VLANs let you create LAN workgroups that are independent of physical location. Stations participating in a given VLAN can be distributed across different floors, buildings or even cities. Workgroup members can be added or removed and ACLs can be changed through centrally-managed device configurations. In addition to reducing broadcast overhead, VLAN tags can be used to give one workgroup's traffic priority over another, and to permit members to hear traffic and reach network resources that should be accessible to them but not to others.
Extending VLANs to wireless
Now that we understand how VLANs work in wired Ethernet LANs, let's consider why and how we can extend them to wireless 802.11 LANs.
Many companies can benefit from prioritizing wireless traffic and controlling where that traffic is permitted to flow. Over the air, 802.11 data packets may be prioritized using 802.11e Quality of Service (QoS). And, although we can't control access to the air, we can permit/deny wireless access point (AP) use with 802.1X port access controls. VLAN tags can tie these wireless security and performance measures to your wired network.
For example, all wireless APs could be grouped into a single VLAN, assigned an identifier not used by any Ethernet workgroup. Edge switches could apply the wireless VLAN's tag to packets received from any AP. Upstream switches could funnel all wireless VLAN traffic towards an Internet access router, and network layer ACLs could prevent wireless VLAN traffic from reaching other destinations inside your company network.
Isolating traffic arriving over wireless this way may be appropriate for networks that only use 802.11 to provide guest Internet access. Wireless traffic might also be assigned lower priority, so that switches and routers service other traffic first. A wireless VLAN can also be used to group APs and stations into one IP subnet, independent of location. That way, when wireless stations roam between APs, they can renew the same IP, avoiding TCP session and VPN tunnel disruption.
Ultimately, this single VLAN approach suffers the same problem facing physical LANs: as the size of the wireless network grows, the VLAN becomes congested.
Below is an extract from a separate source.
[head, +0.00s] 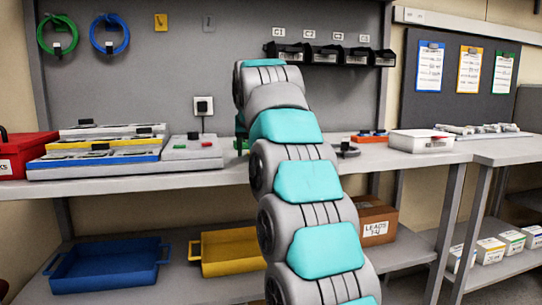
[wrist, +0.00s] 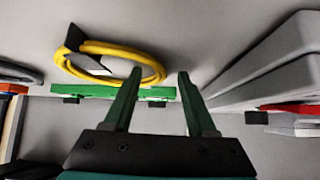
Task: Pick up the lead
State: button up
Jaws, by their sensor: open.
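A coiled yellow lead (wrist: 122,47) with a black plug and a pale label lies on the grey bench in the wrist view, beside a green strip (wrist: 92,92). My gripper (wrist: 159,74) is open and empty, its green fingers pointing toward the bench. The left fingertip is close to the coil's right end; whether they touch I cannot tell. The right fingertip is clear of the coil. In the head view my arm covers the gripper and the yellow lead. A green coiled lead (head: 58,35) and a blue one (head: 109,34) hang on the back panel.
Stacked grey trays (head: 110,150) and a red box (head: 22,152) stand left on the bench (head: 130,184). A grey coil (head: 347,151) and a white box (head: 421,141) are right of my arm. Black bins (head: 327,55) hang above. Blue (head: 107,266) and yellow (head: 230,250) trays sit below.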

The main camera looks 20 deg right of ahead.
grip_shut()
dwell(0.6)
And, as the wireless network becomes more diverse, breaking that single VLAN apart into separate workgroups (several VLANs) can be helpful.
Wireless VLAN tagging
Fortunately, 802.1Q tagging also gives us the foundation needed to map wireless traffic to multiple VLANs, based on defined criteria.
When traffic from wireless APs is concentrated through an 802.1Q-capable wireless switch or gateway, that device can tag packets before forwarding them. For example, a wireless gateway can sit between APs and a protected network, authenticating stations, and then place them into roles. Roles can define ACLs and VLAN tags to be applied to any packet that is permitted to pass through the gateway. Stations in the "guest" role could receive VLAN tag #1 while stations in the "employee" role could receive VLAN tag #2, etc.
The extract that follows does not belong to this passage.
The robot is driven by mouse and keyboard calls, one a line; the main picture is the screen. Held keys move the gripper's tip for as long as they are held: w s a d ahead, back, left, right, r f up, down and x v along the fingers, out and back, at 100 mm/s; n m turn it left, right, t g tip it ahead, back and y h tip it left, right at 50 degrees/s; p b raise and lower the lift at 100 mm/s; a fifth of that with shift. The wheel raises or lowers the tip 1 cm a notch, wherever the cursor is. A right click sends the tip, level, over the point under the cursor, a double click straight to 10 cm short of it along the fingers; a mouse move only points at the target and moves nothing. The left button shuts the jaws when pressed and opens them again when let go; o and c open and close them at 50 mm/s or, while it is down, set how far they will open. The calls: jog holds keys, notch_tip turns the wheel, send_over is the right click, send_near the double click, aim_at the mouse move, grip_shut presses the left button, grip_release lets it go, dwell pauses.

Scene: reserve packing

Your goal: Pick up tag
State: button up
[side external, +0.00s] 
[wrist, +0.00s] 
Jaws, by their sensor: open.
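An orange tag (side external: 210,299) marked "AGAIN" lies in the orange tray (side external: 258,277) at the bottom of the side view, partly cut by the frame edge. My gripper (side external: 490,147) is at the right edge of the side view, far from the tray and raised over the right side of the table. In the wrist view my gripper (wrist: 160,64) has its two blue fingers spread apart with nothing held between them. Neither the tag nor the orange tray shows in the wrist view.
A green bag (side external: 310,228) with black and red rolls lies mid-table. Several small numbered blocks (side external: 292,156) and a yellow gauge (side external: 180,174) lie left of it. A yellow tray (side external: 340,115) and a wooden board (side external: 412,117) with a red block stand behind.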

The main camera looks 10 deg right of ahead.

Alternatively, an 802.1Q-capable AP can tag packets arriving over 802.11 before bridging those packets onto a distribution network (e.g., Ethernet). In other words, that AP can behave like an edge switch, tagging packets before pushing them over a VLAN trunk to any upstream switch, gateway or router. Instead of basing those tags on ingress switch port, the AP may base tags on ingress WLAN (e.g., radio interface or service set identifier). For example, all stations connected to SSID "guest" could receive VLAN tag #1 while all stations connected to SSID "employee" could receive VLAN tag #2.
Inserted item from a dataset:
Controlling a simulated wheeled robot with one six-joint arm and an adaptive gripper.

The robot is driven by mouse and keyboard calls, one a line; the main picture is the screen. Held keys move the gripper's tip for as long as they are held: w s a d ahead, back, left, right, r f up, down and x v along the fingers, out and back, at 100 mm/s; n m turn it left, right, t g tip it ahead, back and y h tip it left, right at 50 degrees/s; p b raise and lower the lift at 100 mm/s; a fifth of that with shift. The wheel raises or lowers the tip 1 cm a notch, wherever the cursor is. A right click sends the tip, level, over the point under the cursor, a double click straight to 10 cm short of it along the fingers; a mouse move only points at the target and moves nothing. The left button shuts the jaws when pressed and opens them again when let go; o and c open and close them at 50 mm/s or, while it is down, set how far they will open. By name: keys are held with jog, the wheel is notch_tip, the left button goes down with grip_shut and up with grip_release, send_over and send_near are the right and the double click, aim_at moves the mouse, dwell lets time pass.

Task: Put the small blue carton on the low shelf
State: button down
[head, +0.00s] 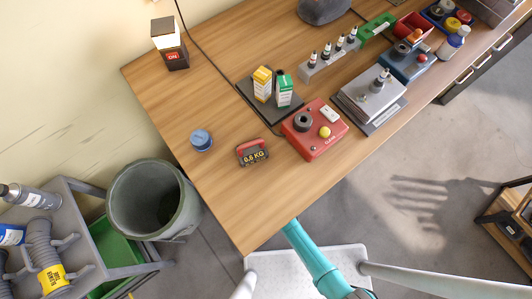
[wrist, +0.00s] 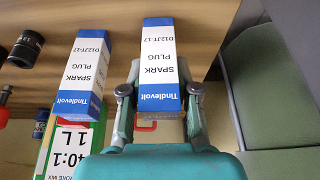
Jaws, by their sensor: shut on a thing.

Either method could be used to segregate wireless traffic into many VLANs as needed to satisfy network objectives. For example, VLANs could be used to isolate wireless voice from data, giving RTP priority over the air (with 802.1e) and Ethernet (with 802.1P). VLANs can also be used to isolate management traffic from end user traffic, reducing risk of administrative compromise. Finally, WLANs can use RADIUS to map VLAN tags to traffic streams -- see our companion tip, Combining 802.1X and VLANs for WLAN authorization.
VLAN best practices
VLANs can help compartmentalize traffic for any number of reasons in both wired and wireless networks. However, VLANs must be configured with care to avoid mistakes that inhibit correct operation or compromise security. For example, the Certified Wireless Security Professional (CWSP) Study Guide recommends that:
- Traffic pushed over trunks between APs and switches should be filtered to allow only packets belonging to active wireless VLANs.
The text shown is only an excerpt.